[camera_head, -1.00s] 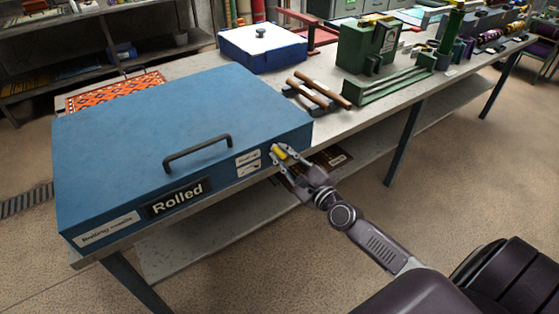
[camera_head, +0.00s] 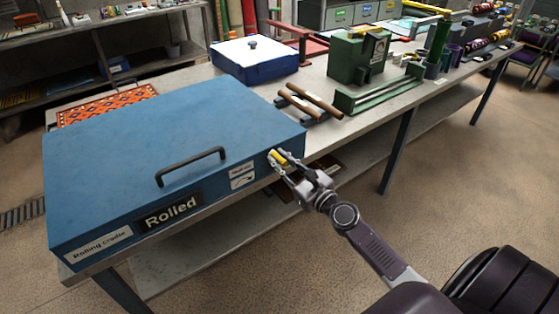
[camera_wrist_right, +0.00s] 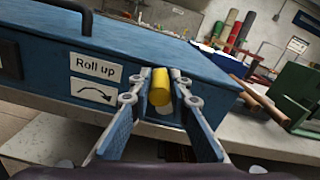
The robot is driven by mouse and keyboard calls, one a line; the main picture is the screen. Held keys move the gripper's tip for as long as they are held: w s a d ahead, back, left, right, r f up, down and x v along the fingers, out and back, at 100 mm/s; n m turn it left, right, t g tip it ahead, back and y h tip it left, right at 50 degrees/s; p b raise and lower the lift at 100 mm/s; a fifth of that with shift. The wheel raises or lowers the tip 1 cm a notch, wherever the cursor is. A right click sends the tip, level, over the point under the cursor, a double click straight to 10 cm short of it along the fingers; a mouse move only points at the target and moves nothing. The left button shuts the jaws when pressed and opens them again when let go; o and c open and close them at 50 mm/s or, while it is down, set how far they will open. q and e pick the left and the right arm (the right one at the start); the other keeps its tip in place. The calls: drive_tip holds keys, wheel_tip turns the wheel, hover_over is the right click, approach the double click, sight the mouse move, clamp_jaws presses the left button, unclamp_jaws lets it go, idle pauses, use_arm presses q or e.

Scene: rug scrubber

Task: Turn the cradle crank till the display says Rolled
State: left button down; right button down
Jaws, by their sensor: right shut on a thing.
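The blue rolling cradle (camera_head: 130,150) stands on the workbench, with a black handle on its lid. Its display (camera_head: 169,212) on the front reads "Rolled". A "Roll up" label with a curved arrow (camera_wrist_right: 94,78) is beside the crank. The crank's yellow grip (camera_head: 279,157) is at the right end of the cradle's front. It also shows in the right wrist view (camera_wrist_right: 160,87), between the fingers. My right gripper (camera_head: 281,161) is shut on this yellow grip. The rest of the crank is mostly hidden. My left gripper is not in view.
An orange patterned rug (camera_head: 108,105) lies behind the cradle. A blue-and-white box (camera_head: 254,60), two brown rollers (camera_head: 310,101) and a green machine (camera_head: 358,58) stand on the bench to the right. Open floor lies in front of the bench.

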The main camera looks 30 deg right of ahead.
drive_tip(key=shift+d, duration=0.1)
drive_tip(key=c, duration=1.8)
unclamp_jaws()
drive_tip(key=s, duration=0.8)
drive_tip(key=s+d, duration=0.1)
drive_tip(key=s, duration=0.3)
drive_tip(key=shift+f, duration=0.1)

◆ **WHAT IS EXPECTED**:
Make an exact copy of all the material, but keep the pictures out of it.

◆ **FULL SOLUTION**:
[camera_head, -1.00s] 
[camera_head, +0.00s] 
[camera_wrist_right, +0.00s] 
The robot is driven by mouse and keyboard calls, one a line; the main picture is the screen. Held keys move the gripper's tip for as long as they are held: w s a d ahead, back, left, right, r f up, down and x v along the fingers, out and back, at 100 mm/s; n m turn it left, right, t g tip it ahead, back and y h tip it left, right at 50 degrees/s; p b raise and lower the lift at 100 mm/s; a fifth of that with shift. The wheel raises or lowers the tip 1 cm a notch, wherever the cursor is. A right click sends the tip, level, over the point under the cursor, a double click straight to 10 cm short of it along the fingers; a mouse move only points at the target and moves nothing. The left button shuts the jaws when pressed and opens them again when let go; o and c open and close them at 50 mm/s or, while it is down, set how far they will open. q and e pick the left and the right arm (the right one at the start); the other keeps its tip in place. The calls: drive_tip holds keys, wheel_tip turns the wheel, hover_over is the right click, approach the double click, sight the mouse move, clamp_jaws presses the left button, unclamp_jaws lets it go, idle pauses, use_arm presses q or e.

Scene: rug scrubber

Task: Turn the cradle crank till the display says Rolled
State: left button down; right button down
Jaws, by their sensor: right shut on a thing.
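The blue rolling cradle (camera_head: 130,150) stands on the workbench, with a black handle on its lid. Its display (camera_head: 169,212) on the front reads "Rolled". A "Roll up" label with a curved arrow (camera_wrist_right: 94,78) is beside the crank. The crank's yellow grip (camera_head: 279,157) is at the right end of the cradle's front. It also shows in the right wrist view (camera_wrist_right: 160,87), between the fingers. My right gripper (camera_head: 281,161) is shut on this yellow grip. The rest of the crank is mostly hidden. My left gripper is not in view.
An orange patterned rug (camera_head: 108,105) lies behind the cradle. A blue-and-white box (camera_head: 254,60), two brown rollers (camera_head: 310,101) and a green machine (camera_head: 358,58) stand on the bench to the right. Open floor lies in front of the bench.

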The main camera looks 30 deg right of ahead.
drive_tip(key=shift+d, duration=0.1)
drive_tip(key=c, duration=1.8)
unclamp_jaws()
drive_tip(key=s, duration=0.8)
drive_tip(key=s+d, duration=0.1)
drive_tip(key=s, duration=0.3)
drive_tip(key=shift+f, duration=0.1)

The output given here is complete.